WHAT YOU SHOULD DO: Go through the entries and transcribe each one exactly, dropping the pictures.
[START OF INPUT FOR THIS TASK]
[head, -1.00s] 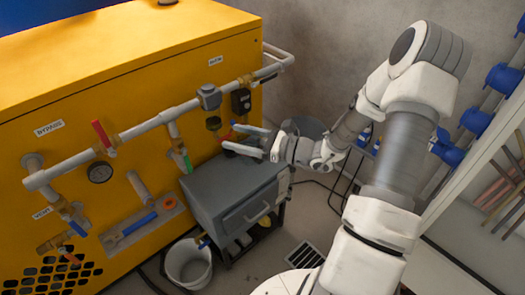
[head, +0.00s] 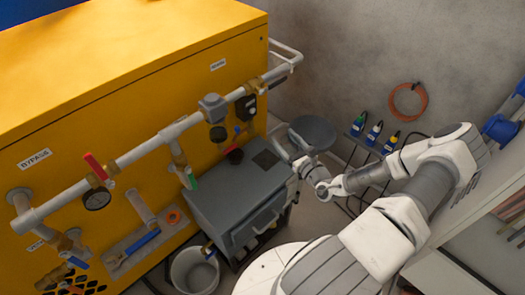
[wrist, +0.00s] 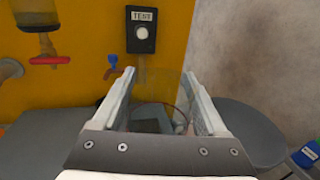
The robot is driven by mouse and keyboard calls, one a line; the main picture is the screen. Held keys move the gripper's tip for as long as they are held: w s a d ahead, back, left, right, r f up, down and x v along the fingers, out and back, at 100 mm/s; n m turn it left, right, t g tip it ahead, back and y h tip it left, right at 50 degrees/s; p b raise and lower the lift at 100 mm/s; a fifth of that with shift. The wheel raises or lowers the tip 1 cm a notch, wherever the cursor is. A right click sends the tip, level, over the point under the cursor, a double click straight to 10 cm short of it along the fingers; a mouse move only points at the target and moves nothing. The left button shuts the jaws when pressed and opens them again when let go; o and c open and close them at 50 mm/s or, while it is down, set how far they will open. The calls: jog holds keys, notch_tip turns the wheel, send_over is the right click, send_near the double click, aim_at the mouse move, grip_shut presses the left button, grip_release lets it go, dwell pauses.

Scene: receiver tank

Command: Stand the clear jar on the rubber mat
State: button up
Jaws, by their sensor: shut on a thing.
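My gripper (head: 290,144) is at the right end of the grey cabinet top (head: 225,192), between it and the round grey stool. In the wrist view the two fingers of my gripper (wrist: 160,78) are apart, with the clear jar (wrist: 160,98) between them. The jar is see-through and its outline is faint; I cannot make it out in the head view. A dark square, apparently the rubber mat (head: 265,159), lies on the back right part of the cabinet top. In the wrist view a dark patch shows through the jar.
The yellow machine (head: 110,110) with pipes and valves stands behind the cabinet. A blue tap (wrist: 114,68) and a TEST box (wrist: 142,30) are on its face. The round stool (head: 314,131) is at the right. A white bucket (head: 195,271) stands in front.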

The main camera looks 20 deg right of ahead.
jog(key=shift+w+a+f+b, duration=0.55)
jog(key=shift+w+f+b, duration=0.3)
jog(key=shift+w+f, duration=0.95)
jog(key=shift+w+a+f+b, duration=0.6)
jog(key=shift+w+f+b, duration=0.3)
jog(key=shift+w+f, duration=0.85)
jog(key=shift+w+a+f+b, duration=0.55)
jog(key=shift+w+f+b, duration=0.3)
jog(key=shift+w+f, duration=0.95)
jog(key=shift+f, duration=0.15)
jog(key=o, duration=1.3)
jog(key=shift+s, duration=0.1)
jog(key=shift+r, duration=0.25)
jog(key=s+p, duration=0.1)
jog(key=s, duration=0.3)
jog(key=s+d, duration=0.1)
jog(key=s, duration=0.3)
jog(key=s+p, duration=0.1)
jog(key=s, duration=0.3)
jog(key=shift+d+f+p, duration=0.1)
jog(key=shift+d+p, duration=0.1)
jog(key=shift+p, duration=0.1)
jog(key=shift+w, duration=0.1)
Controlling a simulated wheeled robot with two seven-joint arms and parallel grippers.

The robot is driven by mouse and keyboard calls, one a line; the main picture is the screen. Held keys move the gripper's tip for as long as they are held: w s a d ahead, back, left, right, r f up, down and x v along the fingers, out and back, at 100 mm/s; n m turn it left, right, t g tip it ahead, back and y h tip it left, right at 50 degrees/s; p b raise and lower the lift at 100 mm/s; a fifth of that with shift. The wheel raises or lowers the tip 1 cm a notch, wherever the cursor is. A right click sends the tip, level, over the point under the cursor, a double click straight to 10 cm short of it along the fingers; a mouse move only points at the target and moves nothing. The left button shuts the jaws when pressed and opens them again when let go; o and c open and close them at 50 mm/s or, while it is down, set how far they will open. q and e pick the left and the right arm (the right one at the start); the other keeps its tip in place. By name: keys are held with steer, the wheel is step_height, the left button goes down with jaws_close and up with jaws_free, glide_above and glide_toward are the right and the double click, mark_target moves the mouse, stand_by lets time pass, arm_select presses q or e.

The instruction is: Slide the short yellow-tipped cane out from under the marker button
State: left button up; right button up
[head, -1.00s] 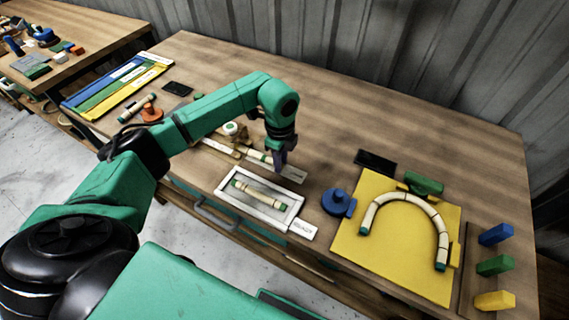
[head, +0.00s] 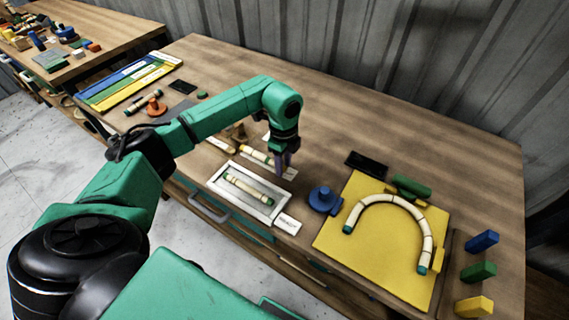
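Another short, tan piece (head: 221,145) lies to the left of that cane. A small brown upright knob (head: 239,131) stands behind them, close to my forearm. Yellow tips cannot be made out clearly at this size. My right gripper is not in view.
A white-framed tray (head: 213,181) with a green-tipped cane (head: 248,190) lies in front. A blue clamp (head: 323,200) and a yellow board (head: 375,253) with a bent cane (head: 390,198) are to the right. An orange stand (head: 155,105) is at left.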

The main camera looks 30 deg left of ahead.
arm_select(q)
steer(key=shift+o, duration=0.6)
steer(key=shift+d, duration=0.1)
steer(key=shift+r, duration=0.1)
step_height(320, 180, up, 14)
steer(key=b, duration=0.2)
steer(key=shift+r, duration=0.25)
[END OF INPUT FOR THIS TASK]
TASK SOLUTION:
[head, -1.00s] 
[head, +0.00s] 
[wrist, +0.00s] 
The robot is driven by mouse and keyboard calls, one a line; the main picture is the screen. Held keys move the gripper's tip for as long as they are held: w s a d ahead, back, left, right, r f up, down and x v along the fingers, out and back, at 100 mm/s; n m turn it left, right, t g tip it ahead, back and y h tip it left, right at 50 degrees/s; p b raise and lower the lift at 100 mm/s; a fifth of that with shift. The wheel raises or lowers the tip 1 cm a notch, wherever the cursor is. A right click sends the tip, level, over the point under the cursor, a double click straight to 10 cm short of it along the fingers; a mouse move only points at the target and moves nothing. The left button shuts the jaws when pressed and opens them again when let go; o and c open and close them at 50 mm/s or, while it is down, set how far they will open. The calls: jog holds keys, notch_tip turns the wheel, send_over is the right click, send_near the double click, aim_at the mouse move, grip_shut presses the left button, grip_release lets it go, dwell pauses.

Scene: receiver tank

Command: Stand the clear jar on the rubber mat
State: button up
Jaws, by their sensor: shut on a thing.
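My gripper (head: 290,144) is at the right end of the grey cabinet top (head: 225,192), between it and the round grey stool. In the wrist view the two fingers of my gripper (wrist: 160,78) are apart, with the clear jar (wrist: 160,98) between them. The jar is see-through and its outline is faint; I cannot make it out in the head view. A dark square, apparently the rubber mat (head: 265,159), lies on the back right part of the cabinet top. In the wrist view a dark patch shows through the jar.
The yellow machine (head: 110,110) with pipes and valves stands behind the cabinet. A blue tap (wrist: 114,68) and a TEST box (wrist: 142,30) are on its face. The round stool (head: 314,131) is at the right. A white bucket (head: 195,271) stands in front.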

The main camera looks 20 deg right of ahead.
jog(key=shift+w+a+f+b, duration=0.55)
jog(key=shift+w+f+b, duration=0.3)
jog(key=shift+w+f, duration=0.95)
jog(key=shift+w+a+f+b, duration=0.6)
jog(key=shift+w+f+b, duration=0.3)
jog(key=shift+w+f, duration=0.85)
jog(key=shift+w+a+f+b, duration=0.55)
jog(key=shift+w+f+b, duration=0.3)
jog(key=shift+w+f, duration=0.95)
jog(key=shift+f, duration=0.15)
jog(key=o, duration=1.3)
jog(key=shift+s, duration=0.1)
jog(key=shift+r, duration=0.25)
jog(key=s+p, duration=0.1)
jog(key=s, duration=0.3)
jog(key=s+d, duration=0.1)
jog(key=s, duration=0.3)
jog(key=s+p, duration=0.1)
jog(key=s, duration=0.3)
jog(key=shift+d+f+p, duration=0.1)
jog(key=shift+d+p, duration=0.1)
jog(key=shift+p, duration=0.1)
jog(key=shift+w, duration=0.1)
Controlling a simulated wheeled robot with two seven-joint arms and parallel grippers.

The robot is driven by mouse and keyboard calls, one a line; the main picture is the screen. Held keys move the gripper's tip for as long as they are held: w s a d ahead, back, left, right, r f up, down and x v along the fingers, out and back, at 100 mm/s; n m turn it left, right, t g tip it ahead, back and y h tip it left, right at 50 degrees/s; p b raise and lower the lift at 100 mm/s; a fifth of that with shift. The wheel raises or lowers the tip 1 cm a notch, wherever the cursor is. A right click sends the tip, level, over the point under the cursor, a double click straight to 10 cm short of it along the fingers; a mouse move only points at the target and moves nothing. The left button shuts the jaws when pressed and opens them again when let go; o and c open and close them at 50 mm/s or, while it is down, set how far they will open. q and e pick the left and the right arm (the right one at the start); the other keeps its tip in place. By name: keys are held with steer, the wheel is step_height, the left button goes down with jaws_close and up with jaws_free, glide_above and glide_toward are the right and the double click, mark_target moves the mouse, stand_by lets time pass, arm_select presses q or e.

The instruction is: Slide the short yellow-tipped cane out from under the marker button
State: left button up; right button up
[head, -1.00s] 
[head, +0.00s] 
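Another short, tan piece (head: 221,145) lies to the left of that cane. A small brown upright knob (head: 239,131) stands behind them, close to my forearm. Yellow tips cannot be made out clearly at this size. My right gripper is not in view.
A white-framed tray (head: 213,181) with a green-tipped cane (head: 248,190) lies in front. A blue clamp (head: 323,200) and a yellow board (head: 375,253) with a bent cane (head: 390,198) are to the right. An orange stand (head: 155,105) is at left.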

The main camera looks 30 deg left of ahead.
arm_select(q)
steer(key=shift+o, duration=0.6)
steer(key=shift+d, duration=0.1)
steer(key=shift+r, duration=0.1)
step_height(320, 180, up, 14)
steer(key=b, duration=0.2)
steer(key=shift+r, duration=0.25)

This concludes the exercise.